What’s more, the researchers argued, automated threat detection will be critical for unmanned ground vehicles, which have no humans aboard to figure out where danger is coming from. The team is preparing sensor packages to go on both the Robotic Combat Vehicle and the “optionally manned” Next Generation Combat Vehicle with the prototypes enter testing in 2019. It’s part of a whole wave of technologies than the normally lumbering Army wants fast, fast, fast.
McCarthy Sums Up
“This helps me more than anybody,” Under Secretary McCarthy told reporters after the demonstrations, “because we’ve got these decisions coming up here by the middle of the summer for the POM 20” — the five-year budget plan (Program Objective Memorandum) for 2020-25.

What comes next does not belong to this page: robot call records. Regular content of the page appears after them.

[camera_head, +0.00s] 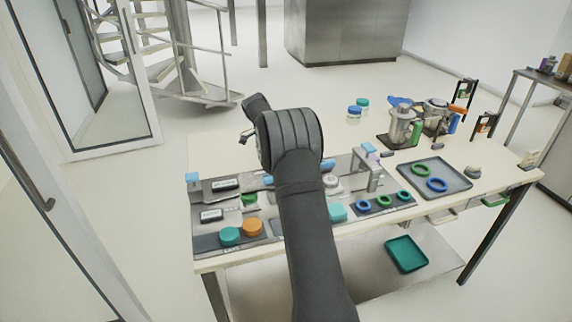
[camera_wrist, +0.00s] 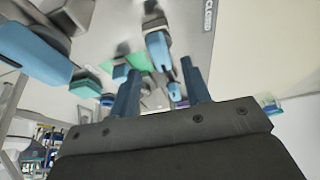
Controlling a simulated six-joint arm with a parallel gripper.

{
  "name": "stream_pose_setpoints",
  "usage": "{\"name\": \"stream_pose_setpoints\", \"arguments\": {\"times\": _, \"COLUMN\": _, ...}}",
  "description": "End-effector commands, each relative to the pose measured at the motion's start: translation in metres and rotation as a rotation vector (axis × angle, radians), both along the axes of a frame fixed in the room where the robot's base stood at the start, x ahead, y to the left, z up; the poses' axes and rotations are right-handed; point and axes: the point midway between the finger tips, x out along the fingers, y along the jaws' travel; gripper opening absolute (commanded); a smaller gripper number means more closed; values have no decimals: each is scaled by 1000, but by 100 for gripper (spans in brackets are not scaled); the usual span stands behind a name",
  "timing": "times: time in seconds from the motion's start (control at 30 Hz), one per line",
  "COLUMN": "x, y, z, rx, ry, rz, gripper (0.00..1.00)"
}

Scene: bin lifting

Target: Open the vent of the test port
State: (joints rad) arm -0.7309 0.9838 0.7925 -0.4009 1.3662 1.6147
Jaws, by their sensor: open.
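In the wrist view my gripper (camera_wrist: 158,68) is open, its two blue-grey fingers apart with nothing clearly held between them. A light panel lettered "CLOSED" (camera_wrist: 209,14) lies beyond the fingertips. A blue handle-like part (camera_wrist: 157,46) on this panel shows just past the gap between the fingers; I cannot tell whether it is the vent. A larger blue part (camera_wrist: 34,52) is at the left, near the camera. In the head view my arm and wrist cover the middle of the bench fixtures, and the fingertips cannot be made out. Which fixture is the test port is unclear.
The bench (camera_head: 225,150) carries teal (camera_head: 230,236) and orange (camera_head: 252,227) round caps front left. A dark tray (camera_head: 455,172) with green and blue rings is at the right. The back left bench top is clear.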

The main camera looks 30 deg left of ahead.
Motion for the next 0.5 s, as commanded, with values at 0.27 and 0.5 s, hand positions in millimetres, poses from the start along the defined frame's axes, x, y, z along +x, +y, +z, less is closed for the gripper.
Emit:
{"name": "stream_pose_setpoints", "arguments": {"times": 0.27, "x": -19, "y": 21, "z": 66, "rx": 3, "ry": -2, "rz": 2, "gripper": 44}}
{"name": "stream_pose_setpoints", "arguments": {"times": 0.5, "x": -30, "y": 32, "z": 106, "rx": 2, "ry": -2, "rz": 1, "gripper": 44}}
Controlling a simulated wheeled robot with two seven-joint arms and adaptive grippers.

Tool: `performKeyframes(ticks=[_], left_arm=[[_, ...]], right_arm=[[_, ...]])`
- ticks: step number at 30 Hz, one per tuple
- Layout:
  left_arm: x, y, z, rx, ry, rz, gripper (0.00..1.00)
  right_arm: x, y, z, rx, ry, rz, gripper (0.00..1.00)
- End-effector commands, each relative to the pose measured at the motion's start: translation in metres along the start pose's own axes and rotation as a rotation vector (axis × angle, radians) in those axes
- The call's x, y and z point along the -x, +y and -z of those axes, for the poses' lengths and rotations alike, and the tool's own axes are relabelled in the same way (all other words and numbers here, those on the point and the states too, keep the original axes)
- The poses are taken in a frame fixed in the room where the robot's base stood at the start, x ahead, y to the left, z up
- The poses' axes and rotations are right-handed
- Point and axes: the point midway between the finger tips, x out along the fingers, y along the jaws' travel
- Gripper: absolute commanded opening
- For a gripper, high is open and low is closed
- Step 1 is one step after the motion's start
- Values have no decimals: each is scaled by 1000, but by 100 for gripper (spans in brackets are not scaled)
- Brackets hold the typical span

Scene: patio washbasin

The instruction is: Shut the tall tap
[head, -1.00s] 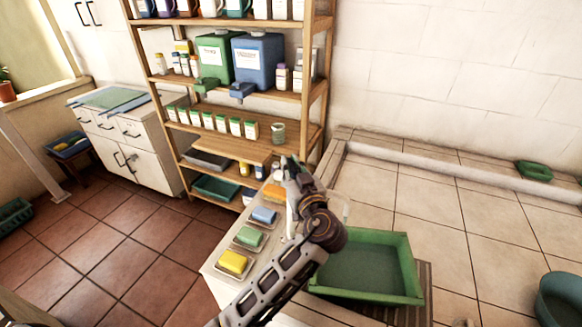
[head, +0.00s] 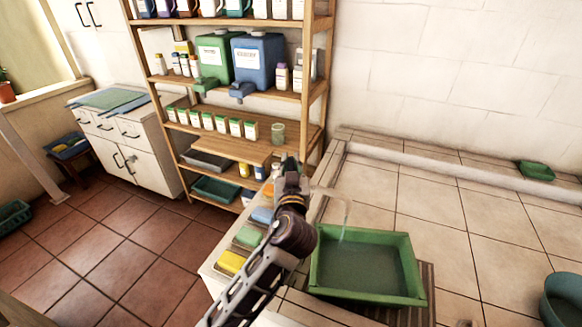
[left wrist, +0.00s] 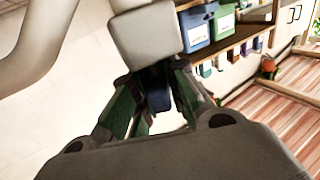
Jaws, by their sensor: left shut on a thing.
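The tall tap's pale spout (head: 330,193) reaches out over a green basin (head: 411,270) in the head view. A thin clear stream (head: 345,220) appears to hang from the spout's end toward the basin. My left gripper (head: 289,168) is at the tap, hiding most of its body. In the left wrist view, the tap's pale body (left wrist: 145,35) stands right before my left gripper (left wrist: 156,92). The fingers are closed around a dark blue part (left wrist: 157,92), which looks like the tap's handle. My right gripper is not in view.
Soap bars in yellow (head: 231,262), green (head: 249,237) and blue (head: 262,215) lie along the counter beside my left arm. A wooden shelf (head: 230,148) with bottles and jugs stands behind. Tiled floor lies open at the left.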

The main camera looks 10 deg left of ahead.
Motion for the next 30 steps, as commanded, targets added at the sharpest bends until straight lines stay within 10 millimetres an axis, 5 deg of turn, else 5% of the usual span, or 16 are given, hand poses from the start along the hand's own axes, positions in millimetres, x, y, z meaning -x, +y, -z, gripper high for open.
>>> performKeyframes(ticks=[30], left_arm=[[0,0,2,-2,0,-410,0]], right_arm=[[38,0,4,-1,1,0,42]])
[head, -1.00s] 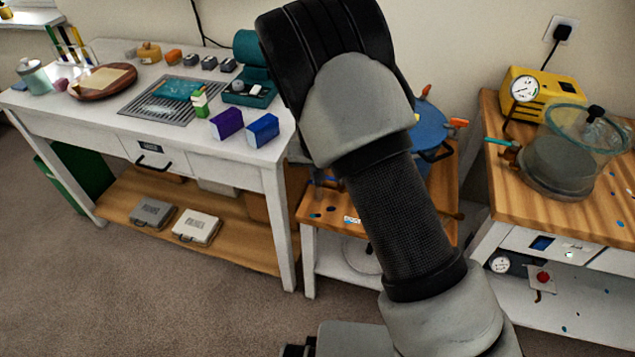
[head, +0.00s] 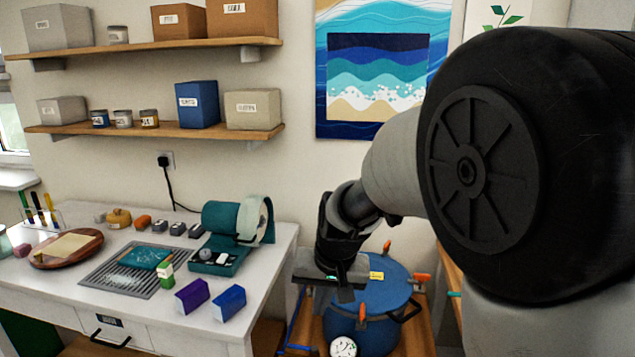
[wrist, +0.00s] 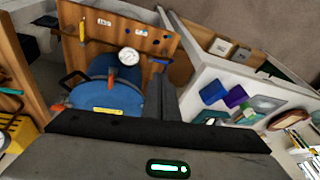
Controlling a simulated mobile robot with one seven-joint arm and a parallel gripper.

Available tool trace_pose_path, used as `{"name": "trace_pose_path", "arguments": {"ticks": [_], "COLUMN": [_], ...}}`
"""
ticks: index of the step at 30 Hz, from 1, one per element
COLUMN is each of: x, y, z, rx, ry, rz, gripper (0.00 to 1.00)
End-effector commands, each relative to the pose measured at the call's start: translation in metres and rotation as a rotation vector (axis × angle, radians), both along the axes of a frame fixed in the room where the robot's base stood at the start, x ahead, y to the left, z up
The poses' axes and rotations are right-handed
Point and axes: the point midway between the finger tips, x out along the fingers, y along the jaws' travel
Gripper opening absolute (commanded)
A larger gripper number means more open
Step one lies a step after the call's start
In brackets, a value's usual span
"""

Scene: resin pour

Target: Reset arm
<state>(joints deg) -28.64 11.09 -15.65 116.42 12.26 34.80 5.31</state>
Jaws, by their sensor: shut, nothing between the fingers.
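My arm reaches in from the right of the head view, with its large dark joint close to the camera. My gripper (head: 345,295) points down in front of the blue pot (head: 385,305), which has orange clamps, a yellow label and a black side handle. In the wrist view, my gripper (wrist: 162,88) is shut with nothing between its fingers. The blue pot (wrist: 98,98) lies left of the fingers there, with its round white gauge (wrist: 129,56) beyond. My gripper and arm hide part of the pot in the head view.
The white workbench (head: 75,300) at left carries a grill tray (head: 105,277), purple box (head: 192,296), blue box (head: 229,303) and teal roll holder (head: 222,217). Shelves (head: 150,130) and a wave picture (head: 378,100) are on the wall. A yellow device (wrist: 20,135) stands at the wrist view's left.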

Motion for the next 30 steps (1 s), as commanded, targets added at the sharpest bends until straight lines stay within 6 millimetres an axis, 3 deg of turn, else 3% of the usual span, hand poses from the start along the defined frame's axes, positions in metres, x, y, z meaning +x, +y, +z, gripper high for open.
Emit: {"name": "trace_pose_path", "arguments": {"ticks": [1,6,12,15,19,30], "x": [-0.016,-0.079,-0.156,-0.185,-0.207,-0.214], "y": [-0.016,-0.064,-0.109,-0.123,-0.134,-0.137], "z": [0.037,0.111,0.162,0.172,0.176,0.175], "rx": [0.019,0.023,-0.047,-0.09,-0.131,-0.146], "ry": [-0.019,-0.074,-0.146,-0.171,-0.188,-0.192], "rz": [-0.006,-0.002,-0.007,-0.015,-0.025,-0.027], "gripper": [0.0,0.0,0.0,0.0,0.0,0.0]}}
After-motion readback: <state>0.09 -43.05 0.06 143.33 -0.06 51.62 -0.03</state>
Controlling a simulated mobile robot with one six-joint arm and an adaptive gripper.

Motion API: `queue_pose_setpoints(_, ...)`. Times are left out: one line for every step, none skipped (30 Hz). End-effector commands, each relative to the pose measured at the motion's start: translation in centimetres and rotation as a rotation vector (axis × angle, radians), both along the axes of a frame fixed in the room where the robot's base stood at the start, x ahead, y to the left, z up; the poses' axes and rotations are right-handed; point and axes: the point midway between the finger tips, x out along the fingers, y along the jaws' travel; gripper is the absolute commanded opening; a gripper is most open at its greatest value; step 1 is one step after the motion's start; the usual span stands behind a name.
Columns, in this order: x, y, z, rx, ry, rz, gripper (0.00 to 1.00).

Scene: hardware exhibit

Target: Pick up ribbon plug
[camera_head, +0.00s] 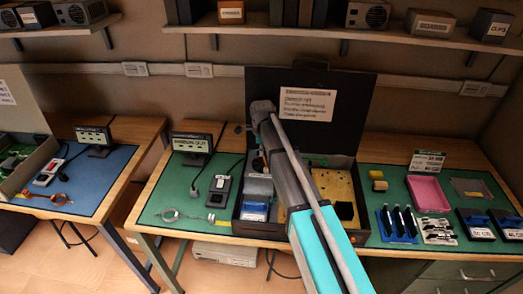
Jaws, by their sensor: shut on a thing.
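My arm reaches from the bottom middle up over the open black case (240,222). I cannot pick out the ribbon plug for certain. Inside the case are a yellow board (335,188) at right and a blue block (255,212) at front left. My arm hides the middle of the case.
Left of the case a dark meter (219,187) and a coiled lead (185,215) lie on the green mat. At right are a pink tray (428,194), pens (397,222) and dark bins (476,224). A blue-matted table (95,185) stands at left. Shelves run above.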

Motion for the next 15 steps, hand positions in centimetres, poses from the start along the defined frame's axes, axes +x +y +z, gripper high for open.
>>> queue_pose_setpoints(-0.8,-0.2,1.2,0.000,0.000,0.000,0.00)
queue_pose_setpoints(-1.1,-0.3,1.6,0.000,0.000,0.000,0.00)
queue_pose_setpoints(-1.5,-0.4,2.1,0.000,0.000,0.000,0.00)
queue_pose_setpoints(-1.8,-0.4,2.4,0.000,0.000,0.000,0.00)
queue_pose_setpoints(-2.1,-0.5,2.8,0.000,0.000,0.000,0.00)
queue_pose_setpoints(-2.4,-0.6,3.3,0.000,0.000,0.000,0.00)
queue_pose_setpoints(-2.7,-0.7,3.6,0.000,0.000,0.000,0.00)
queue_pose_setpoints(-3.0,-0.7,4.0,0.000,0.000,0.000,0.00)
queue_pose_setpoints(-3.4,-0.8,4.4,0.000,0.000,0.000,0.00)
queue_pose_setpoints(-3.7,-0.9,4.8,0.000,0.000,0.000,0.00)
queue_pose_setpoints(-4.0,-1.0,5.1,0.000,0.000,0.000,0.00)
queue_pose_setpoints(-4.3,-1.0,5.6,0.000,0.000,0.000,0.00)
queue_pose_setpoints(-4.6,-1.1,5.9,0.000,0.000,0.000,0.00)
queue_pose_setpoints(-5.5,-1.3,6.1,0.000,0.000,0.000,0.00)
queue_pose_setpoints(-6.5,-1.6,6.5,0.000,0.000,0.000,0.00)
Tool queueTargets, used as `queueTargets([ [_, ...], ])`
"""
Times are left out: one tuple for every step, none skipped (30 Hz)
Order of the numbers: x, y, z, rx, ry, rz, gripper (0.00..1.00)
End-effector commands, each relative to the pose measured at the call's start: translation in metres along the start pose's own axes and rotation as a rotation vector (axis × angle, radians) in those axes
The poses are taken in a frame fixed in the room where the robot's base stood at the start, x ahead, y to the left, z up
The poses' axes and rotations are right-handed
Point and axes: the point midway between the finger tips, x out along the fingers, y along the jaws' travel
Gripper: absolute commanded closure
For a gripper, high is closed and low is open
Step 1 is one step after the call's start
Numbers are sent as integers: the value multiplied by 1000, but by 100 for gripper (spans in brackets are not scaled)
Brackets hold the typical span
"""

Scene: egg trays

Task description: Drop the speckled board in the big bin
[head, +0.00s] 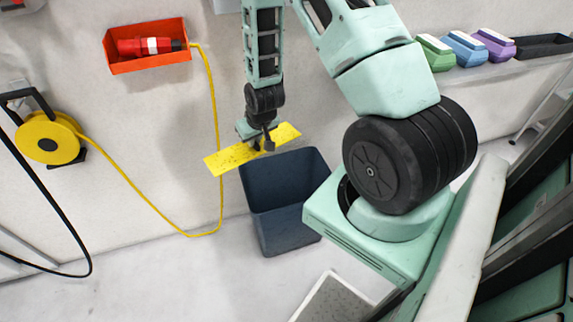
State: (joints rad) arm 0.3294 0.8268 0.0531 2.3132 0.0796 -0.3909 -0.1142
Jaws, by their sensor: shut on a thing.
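The speckled board (228,160) is a yellow, dark-flecked strip, slightly tilted in the picture. My gripper (261,146) is shut on the board near its middle and holds it in the air. The big bin (287,228) is a dark blue-grey open container on the floor by the wall. In the head view the board's lower right edge lies against the bin's upper left rim. I cannot tell how high the board is above the rim. The bin's inside looks empty where it shows.
An orange wall box (150,66) holds a red thing. A yellow cable reel (46,140) hangs at the left, its cable looping along the wall left of the bin. Several coloured containers (464,48) sit on a shelf at the right. A pale speckled panel (333,300) is below.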

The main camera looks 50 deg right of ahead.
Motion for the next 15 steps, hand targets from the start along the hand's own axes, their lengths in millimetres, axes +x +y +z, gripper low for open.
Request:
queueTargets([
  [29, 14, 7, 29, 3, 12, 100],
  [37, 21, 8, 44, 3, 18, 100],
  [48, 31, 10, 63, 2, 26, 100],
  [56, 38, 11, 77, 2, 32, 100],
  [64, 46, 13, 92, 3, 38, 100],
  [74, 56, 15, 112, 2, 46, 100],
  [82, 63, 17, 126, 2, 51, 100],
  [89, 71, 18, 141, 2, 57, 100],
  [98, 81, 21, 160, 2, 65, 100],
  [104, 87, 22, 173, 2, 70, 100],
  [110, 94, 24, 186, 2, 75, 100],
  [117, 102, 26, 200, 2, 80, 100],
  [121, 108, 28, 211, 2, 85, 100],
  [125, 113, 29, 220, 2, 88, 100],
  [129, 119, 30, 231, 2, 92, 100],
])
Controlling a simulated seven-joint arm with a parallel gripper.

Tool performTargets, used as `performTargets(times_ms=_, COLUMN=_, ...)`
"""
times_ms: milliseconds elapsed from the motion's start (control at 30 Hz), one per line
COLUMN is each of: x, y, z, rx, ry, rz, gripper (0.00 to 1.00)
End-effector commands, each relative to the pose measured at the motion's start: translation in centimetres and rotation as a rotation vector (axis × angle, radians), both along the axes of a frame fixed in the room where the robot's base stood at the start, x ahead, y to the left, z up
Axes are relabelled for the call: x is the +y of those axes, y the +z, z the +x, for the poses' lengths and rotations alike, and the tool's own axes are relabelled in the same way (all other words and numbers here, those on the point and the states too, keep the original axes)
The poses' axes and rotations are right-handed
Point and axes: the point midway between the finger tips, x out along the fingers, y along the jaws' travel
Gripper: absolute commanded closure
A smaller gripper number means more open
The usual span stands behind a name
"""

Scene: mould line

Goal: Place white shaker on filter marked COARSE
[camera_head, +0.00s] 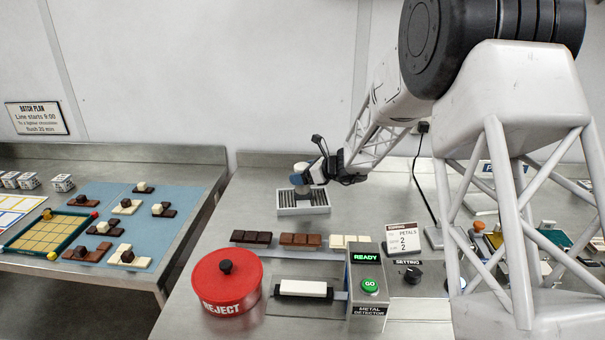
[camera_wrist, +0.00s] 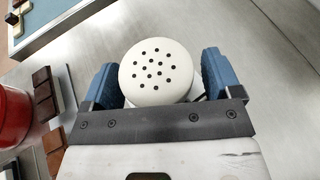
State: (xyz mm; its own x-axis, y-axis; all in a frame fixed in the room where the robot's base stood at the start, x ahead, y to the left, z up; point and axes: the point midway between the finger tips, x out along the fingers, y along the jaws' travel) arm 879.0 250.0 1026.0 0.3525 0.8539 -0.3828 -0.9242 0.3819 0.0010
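The white shaker (camera_wrist: 156,72) shows its domed top with several dark holes in the wrist view. In the head view its pale top (camera_head: 301,166) stands above a slotted metal tray (camera_head: 303,210). My gripper (camera_head: 308,176) has its blue fingers on either side of the shaker; the wrist view shows the fingers (camera_wrist: 160,82) close to it. I cannot tell whether they press on it. The shaker's lower part is partly hidden, and I cannot tell whether it rests on the tray. No marking that reads COARSE is legible in either view.
Chocolate bars (camera_head: 300,240) lie in front of the tray. A red REJECT pot (camera_head: 226,285) and a metal detector (camera_head: 368,285) stand nearer. A blue mat (camera_head: 178,230) with chocolates lies on the left bench. Items at the right, including a green one (camera_head: 556,238), are partly hidden behind my white frame.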

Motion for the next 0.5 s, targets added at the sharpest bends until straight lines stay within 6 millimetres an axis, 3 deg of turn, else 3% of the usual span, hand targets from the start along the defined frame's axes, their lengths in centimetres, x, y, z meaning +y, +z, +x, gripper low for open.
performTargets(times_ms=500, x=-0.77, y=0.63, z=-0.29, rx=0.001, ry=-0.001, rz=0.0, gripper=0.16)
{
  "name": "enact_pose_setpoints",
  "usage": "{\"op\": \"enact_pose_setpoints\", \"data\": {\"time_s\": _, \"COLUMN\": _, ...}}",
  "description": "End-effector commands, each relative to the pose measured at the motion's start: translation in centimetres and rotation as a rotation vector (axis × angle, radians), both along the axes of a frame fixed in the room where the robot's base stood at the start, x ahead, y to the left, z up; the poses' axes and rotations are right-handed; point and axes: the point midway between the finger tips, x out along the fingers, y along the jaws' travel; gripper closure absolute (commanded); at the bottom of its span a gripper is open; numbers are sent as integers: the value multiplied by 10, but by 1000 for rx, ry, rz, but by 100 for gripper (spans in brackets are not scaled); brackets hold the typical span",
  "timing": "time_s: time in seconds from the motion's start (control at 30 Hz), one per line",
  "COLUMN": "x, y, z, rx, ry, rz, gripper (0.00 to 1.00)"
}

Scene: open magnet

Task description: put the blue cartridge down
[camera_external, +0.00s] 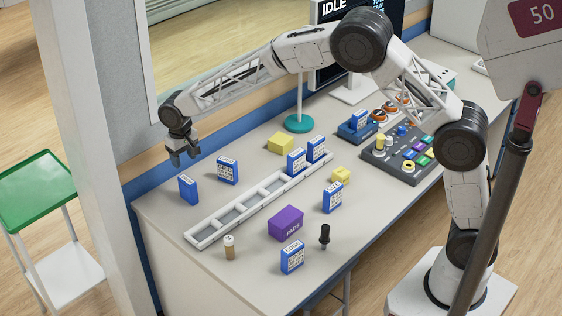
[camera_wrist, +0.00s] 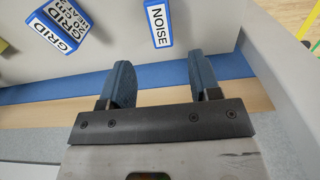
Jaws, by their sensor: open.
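My gripper (camera_external: 182,158) is open and empty above the far left end of the table, and its fingers (camera_wrist: 160,78) stand apart in the wrist view. A blue cartridge (camera_external: 188,190) stands upright on the table just below the gripper, clear of the fingers. In the wrist view it seems to be the one with the "NOISE" label (camera_wrist: 159,24), beyond the fingertips. A second blue cartridge (camera_external: 228,170) stands to its right; the wrist view shows a cartridge labelled "GRID" (camera_wrist: 62,24). Two blue cartridges (camera_external: 297,162) sit in the white slotted rack (camera_external: 208,234). Others stand at the front (camera_external: 292,258) and right (camera_external: 333,198).
A purple box (camera_external: 285,222), yellow blocks (camera_external: 280,143), a pale cylinder (camera_external: 230,247) and a black-knobbed piece (camera_external: 324,237) stand around the rack. A control panel (camera_external: 405,152) and a blue holder with a cartridge (camera_external: 357,127) are at the right. The wall runs behind the gripper.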

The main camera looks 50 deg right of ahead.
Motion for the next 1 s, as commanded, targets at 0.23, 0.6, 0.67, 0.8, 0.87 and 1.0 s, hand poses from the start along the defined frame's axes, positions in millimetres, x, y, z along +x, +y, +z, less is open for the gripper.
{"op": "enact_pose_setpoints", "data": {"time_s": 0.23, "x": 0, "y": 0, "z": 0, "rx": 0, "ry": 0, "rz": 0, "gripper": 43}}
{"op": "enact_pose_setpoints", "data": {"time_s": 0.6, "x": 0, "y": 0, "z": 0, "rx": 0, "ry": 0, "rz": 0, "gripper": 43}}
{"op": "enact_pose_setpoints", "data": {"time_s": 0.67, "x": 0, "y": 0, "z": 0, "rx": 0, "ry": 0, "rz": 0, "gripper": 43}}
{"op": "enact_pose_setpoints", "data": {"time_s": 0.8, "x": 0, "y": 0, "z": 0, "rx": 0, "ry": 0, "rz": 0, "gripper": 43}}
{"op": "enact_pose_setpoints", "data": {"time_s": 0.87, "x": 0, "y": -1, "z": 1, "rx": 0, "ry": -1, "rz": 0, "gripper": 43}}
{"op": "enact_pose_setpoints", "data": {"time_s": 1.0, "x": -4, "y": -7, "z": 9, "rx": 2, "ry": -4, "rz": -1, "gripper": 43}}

“(I’m) talking to researchers and operators about…the maturity of these investments, so you can make some of these hard choices. It’s very encouraging,” McCarthy said. “It gives you high confidence in some of these investments we’re going to make.”
McCarthy didn’t come to Belvoir alone. Besides his own staff, he brought the directors of three of the eight Cross Functional Teams (CFTs) spearheading different aspects of Army modernization: Brig. Gen. Chris Donahue, who heads the “soldier lethality” team; Maj. Gen. Peter Gallagher, networks team; and Maj. Gen. Maria Gervais, virtual and augmented reality training. Donahue is concerned with anything a soldier wears or carries, Gallagher’s network provides vital data that soldiers see on their displays, with Gervais’ simulators will project training scenarios on the same displays, superimposing fictional opponents and terrain on the real world.
McCarthy has visited some of the CFTs at their home bases, but he tries not to do it too much, he said, for fear of distracting or micromanaging them.
“I want to just allow them to do what they need to do. They’re empowered and they have our trust,” McCarthy said of the CFTs. “We stood them up in October and look at the progress they’ve made. That’s because, in large measure, we’ve given them guidance and resources, and they moved out.”